DIE FAHNE DES GELOBTEN LANDES

Friedensreich Hundertwasser

Die Fahne ist das Symbol der Versöhnung
zwischen dem jüdi­schen und dem arabischen Volk.

Der lange Krieg ist zu Ende.
Beide Völker erkennen sich in der Fahne,
denn die Fahne reprä­sentiert ein Land.

Es wäre sinnlos, sich wegen Grenzen gegenseitig umzu­bringen.
Es wäre Selbstmord.
Die Fahne stellt den neuen Glau­ben der semitischen Völker dar.

Die Fahne repräsentiert nicht irgendein Land, das territo­rial begrenzt ist.

Die abstrakten, künstlichen und unstabilen Grenzen zwi­schen den
arabi­schen und jüdischen Völkern werden sinnlos und verschwinden.

Das Land kann innerhalb Israels liegen oder auch inner­halb Palä­stinas.

Es kann im Orient sein,
es kann Asien und Afrika umfas­sen,
es kann die ganze Erde angehen.

Es ist die Fahne des gelobten Landes.
Die Fahne ist weiß, Symbol des Friedens,
der sechseckige blaue Stern Da­vids stellt die jüdi­sche Welt dar.
Blau ist die Farbe des Himmels,
des Wassers, Spender des wach­senden Lebens.

Es ist die Farbe der Unendlich­keit und des seheri­schen Geistes des Men­schen.
Der grüne Halbmond ist das Sym­bol des Islam.
Grün ist die Farbe der Bäume und des Pflanzenrei­ches.
Es ist die Sehnsucht nach un­end­licher fruchtbarer Erde,
voll von Wäldern und Wiesen, wo Milch und Honig fließen.

Grün ist die Farbe der Hoffnung,
Grün ist die Farbe des Propheten Mohammed.
Beide Religionen sind darge­stellt, beide Völker sind für eine neue Zukunft vereint.

Es ist die Fahne des guten Wil­lens, es ist die Fahne der To­ler­anz,
unter der Glauben und Le­bensweise des anderen Volkes geschützt sind.

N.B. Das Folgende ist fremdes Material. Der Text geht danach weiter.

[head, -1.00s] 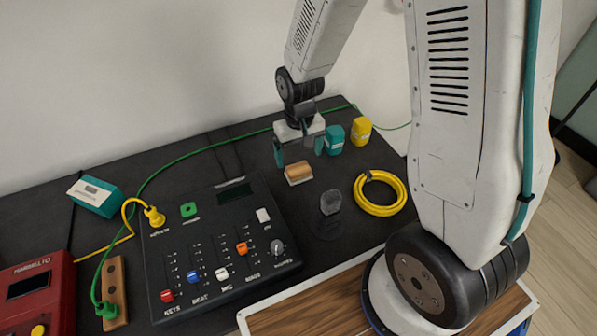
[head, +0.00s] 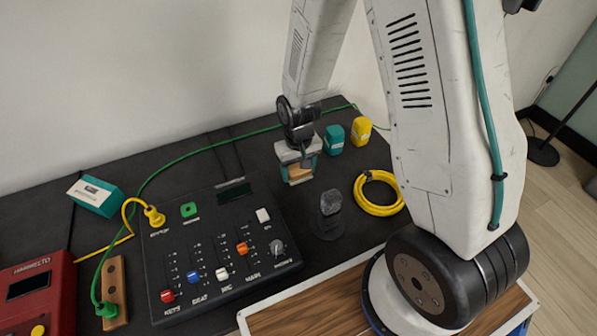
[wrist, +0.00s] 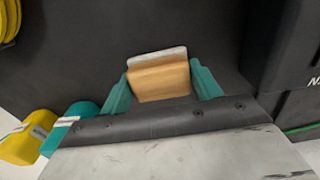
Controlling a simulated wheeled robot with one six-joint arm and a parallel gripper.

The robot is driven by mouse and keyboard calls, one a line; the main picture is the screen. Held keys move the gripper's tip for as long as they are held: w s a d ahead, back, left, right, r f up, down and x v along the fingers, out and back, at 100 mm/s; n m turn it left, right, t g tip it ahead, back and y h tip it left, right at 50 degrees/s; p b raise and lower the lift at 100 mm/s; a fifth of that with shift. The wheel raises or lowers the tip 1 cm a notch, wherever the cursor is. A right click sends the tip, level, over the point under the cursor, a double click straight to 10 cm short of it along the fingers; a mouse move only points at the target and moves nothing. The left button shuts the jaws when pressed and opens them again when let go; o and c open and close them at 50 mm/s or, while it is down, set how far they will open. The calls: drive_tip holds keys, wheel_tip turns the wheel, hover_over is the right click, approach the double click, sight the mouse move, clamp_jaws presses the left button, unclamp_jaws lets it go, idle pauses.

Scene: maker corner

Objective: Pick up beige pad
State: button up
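The beige pad (head: 299,174) is a small block with a tan wooden body and a pale strip along one edge. It is on the black table behind the mixer's right corner. In the wrist view the pad (wrist: 160,80) sits between two teal fingers, which lie close against its opposite sides. My gripper (head: 299,170) points down over the pad and appears shut on it. The gripper also shows in the wrist view (wrist: 160,80). I see no clear lift of the pad off the table. Its underside is hidden.
A black mixer (head: 221,245) lies at front left of the pad, with a dark round-based object (head: 330,203) in front of it. A yellow cable coil (head: 380,193) is to the right. Teal (head: 334,139) and yellow (head: 361,130) containers stand behind. A green cable (head: 215,149) runs behind.

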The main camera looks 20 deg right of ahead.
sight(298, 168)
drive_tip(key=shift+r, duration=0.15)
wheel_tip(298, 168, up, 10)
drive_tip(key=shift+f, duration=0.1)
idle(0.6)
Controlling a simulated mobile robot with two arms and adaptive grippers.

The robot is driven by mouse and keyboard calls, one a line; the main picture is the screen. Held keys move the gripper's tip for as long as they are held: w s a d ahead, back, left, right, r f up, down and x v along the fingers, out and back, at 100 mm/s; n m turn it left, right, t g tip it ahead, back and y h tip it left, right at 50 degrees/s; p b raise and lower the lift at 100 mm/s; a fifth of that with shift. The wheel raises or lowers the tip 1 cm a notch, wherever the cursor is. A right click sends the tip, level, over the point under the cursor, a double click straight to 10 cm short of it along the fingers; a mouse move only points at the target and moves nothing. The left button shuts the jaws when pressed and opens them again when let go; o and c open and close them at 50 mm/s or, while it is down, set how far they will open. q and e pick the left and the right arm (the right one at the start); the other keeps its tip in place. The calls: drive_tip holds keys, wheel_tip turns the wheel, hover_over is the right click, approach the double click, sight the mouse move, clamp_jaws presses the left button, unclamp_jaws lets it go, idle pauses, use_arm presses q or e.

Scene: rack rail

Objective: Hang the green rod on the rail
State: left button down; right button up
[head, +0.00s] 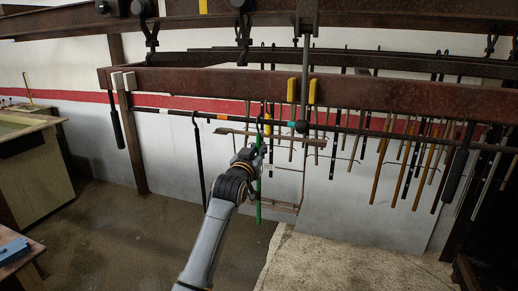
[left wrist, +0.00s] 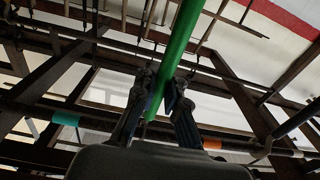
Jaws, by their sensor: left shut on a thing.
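The green rod (head: 258,187) hangs roughly upright in the middle of the head view. My left gripper (head: 252,153) is shut on its upper part. In the left wrist view the green rod (left wrist: 183,35) passes between the two fingers of my left gripper (left wrist: 165,98). The rail (head: 350,130) is a thin dark bar with orange and teal bands, running across just above my gripper. A dark hook shape shows at the rod's top, close to the rail. I cannot tell whether it is over the rail or in front of it. My right gripper is not in view.
A black rod (head: 200,160) hangs from the rail to the left. Several brown and dark rods hang to the right. A rusty beam (head: 220,83) runs above the rail. A workbench (head: 30,150) stands at the far left. Floor between is clear.

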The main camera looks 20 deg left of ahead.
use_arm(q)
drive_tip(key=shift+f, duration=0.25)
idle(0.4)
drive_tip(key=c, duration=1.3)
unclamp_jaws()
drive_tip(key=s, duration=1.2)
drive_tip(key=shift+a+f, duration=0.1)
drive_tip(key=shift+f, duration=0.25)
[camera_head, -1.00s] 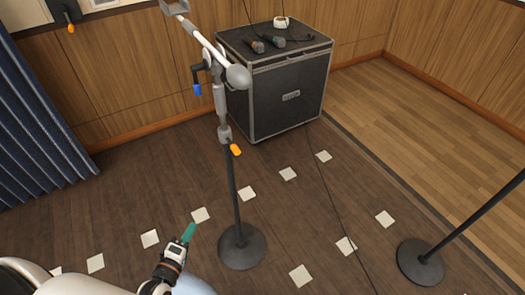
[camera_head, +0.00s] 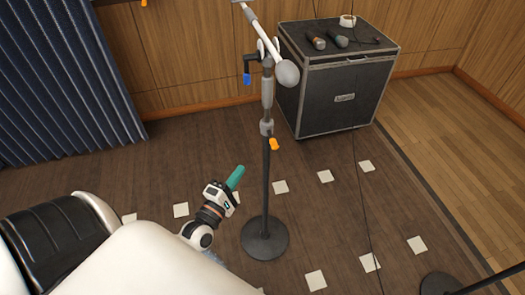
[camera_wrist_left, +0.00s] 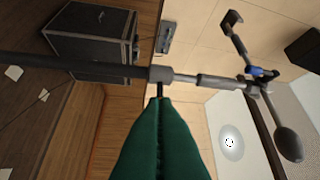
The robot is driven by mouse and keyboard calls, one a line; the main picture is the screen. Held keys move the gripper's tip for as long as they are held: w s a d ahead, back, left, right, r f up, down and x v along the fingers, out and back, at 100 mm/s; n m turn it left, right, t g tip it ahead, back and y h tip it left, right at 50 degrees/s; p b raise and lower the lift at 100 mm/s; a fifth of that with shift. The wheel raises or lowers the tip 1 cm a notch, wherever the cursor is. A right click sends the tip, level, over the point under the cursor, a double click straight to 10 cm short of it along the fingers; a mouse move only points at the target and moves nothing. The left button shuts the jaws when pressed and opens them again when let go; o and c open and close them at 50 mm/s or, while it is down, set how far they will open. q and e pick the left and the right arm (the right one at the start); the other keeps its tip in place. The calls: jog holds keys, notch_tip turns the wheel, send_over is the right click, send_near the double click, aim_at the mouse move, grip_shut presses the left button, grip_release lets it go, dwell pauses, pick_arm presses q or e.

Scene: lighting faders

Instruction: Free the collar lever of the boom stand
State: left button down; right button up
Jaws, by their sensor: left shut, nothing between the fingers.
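The boom stand (camera_head: 266,185) is upright on a round black base, its grey collar (camera_head: 266,128) partway up the pole. The orange collar lever (camera_head: 273,144) sticks out to the lower right of the collar. In the left wrist view the collar (camera_wrist_left: 160,74) lies just beyond my fingertips, and a short dark stem shows under it; the lever's orange part is hidden there. My left gripper (camera_head: 236,177) has green fingers, shut and empty, left of the pole and below the collar, apart from both in the head view. My right gripper is out of view.
A blue lever (camera_head: 247,79) and the boom's rounded counterweight (camera_head: 287,73) are higher on the stand. A black case (camera_head: 340,98) with microphones on top stands behind. A second stand's base (camera_head: 440,285) is at the lower right. Floor around the boom stand is clear.

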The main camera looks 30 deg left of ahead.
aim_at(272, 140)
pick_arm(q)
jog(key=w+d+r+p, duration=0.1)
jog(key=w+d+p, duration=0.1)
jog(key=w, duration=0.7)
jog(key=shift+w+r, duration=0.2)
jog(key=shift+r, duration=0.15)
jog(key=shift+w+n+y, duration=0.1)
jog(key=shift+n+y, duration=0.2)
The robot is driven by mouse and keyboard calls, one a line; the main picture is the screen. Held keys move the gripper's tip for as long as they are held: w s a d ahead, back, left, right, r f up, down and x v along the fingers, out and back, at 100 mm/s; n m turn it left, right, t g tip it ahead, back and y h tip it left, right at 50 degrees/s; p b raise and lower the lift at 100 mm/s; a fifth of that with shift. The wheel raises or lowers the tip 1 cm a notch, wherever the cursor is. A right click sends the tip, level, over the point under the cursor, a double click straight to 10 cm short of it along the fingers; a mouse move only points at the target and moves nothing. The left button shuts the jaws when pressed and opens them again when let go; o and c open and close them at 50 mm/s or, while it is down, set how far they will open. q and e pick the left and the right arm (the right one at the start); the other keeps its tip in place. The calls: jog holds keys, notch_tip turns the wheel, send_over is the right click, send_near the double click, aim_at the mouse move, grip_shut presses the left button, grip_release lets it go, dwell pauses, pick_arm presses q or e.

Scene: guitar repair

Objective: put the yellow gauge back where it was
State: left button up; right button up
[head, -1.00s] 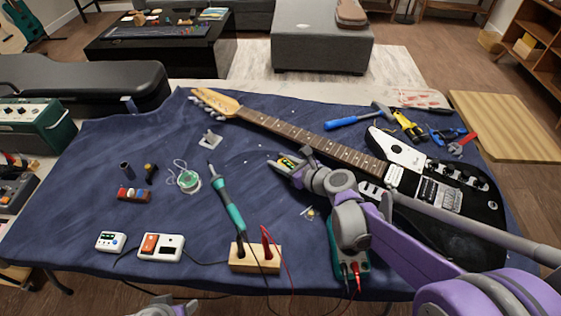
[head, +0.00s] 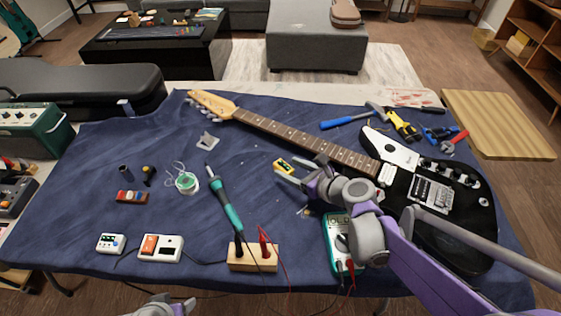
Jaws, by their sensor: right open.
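The yellow gauge (head: 284,165), a small yellow piece with a dark face, lies on the blue cloth in the middle of the table, left of the guitar neck. My right gripper (head: 293,171) is open just to the right of the gauge, its fingertips close to it. I cannot tell whether they touch it. Part of my left arm's end (head: 165,307) shows at the bottom edge; its jaws cannot be made out.
The black guitar (head: 440,205) lies on the right with its neck running to the upper left. A soldering iron (head: 225,203), a solder spool (head: 187,183), a wooden block (head: 252,259) and a teal multimeter (head: 338,246) lie around.

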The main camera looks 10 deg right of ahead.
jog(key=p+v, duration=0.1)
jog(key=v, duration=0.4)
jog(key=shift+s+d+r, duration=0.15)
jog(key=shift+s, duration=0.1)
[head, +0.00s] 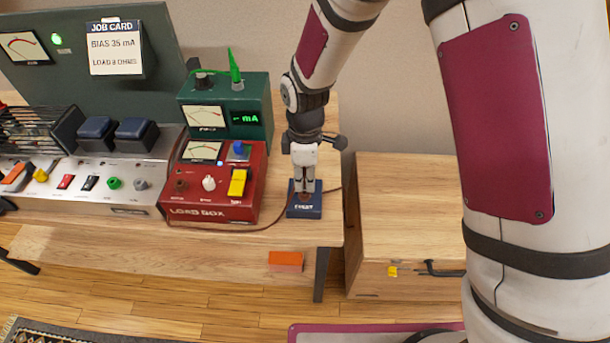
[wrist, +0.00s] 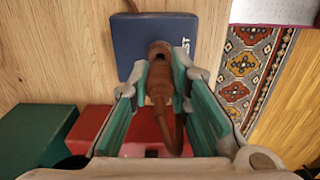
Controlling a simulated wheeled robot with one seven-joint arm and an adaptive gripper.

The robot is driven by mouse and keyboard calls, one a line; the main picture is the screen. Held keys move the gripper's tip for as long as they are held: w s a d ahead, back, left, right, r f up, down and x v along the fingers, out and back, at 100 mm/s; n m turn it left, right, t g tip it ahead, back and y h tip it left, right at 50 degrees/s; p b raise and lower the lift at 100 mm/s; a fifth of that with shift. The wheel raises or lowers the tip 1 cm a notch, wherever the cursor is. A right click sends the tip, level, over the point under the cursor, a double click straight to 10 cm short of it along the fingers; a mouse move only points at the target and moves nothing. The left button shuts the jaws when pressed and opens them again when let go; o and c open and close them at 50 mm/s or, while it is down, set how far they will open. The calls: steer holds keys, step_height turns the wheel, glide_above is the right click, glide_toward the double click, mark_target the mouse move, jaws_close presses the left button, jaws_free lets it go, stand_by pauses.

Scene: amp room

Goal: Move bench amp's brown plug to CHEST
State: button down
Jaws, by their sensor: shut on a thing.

Die Fahne stellt eine Versöhnung
von unmeßbarer psy­chologischer Trag­weite dar.


Es ist wie eine Befreiung nach langer Düsternis.

Der grüne arabische Halbmond ist weit wie der Hori­zont,
wie eine Schale oder offene Hände.
Er hält den blauen Stern der Juden wie einen Edel­stein.
Der ararbische Mond beschützt den Stern der Juden,
der seinem Schicksal nicht entrinnen kann.


Es ist das Symbol der wechsel­seitigen Abhängigkeit,
es ist das Symbol der gegenseitigen Befruchtung.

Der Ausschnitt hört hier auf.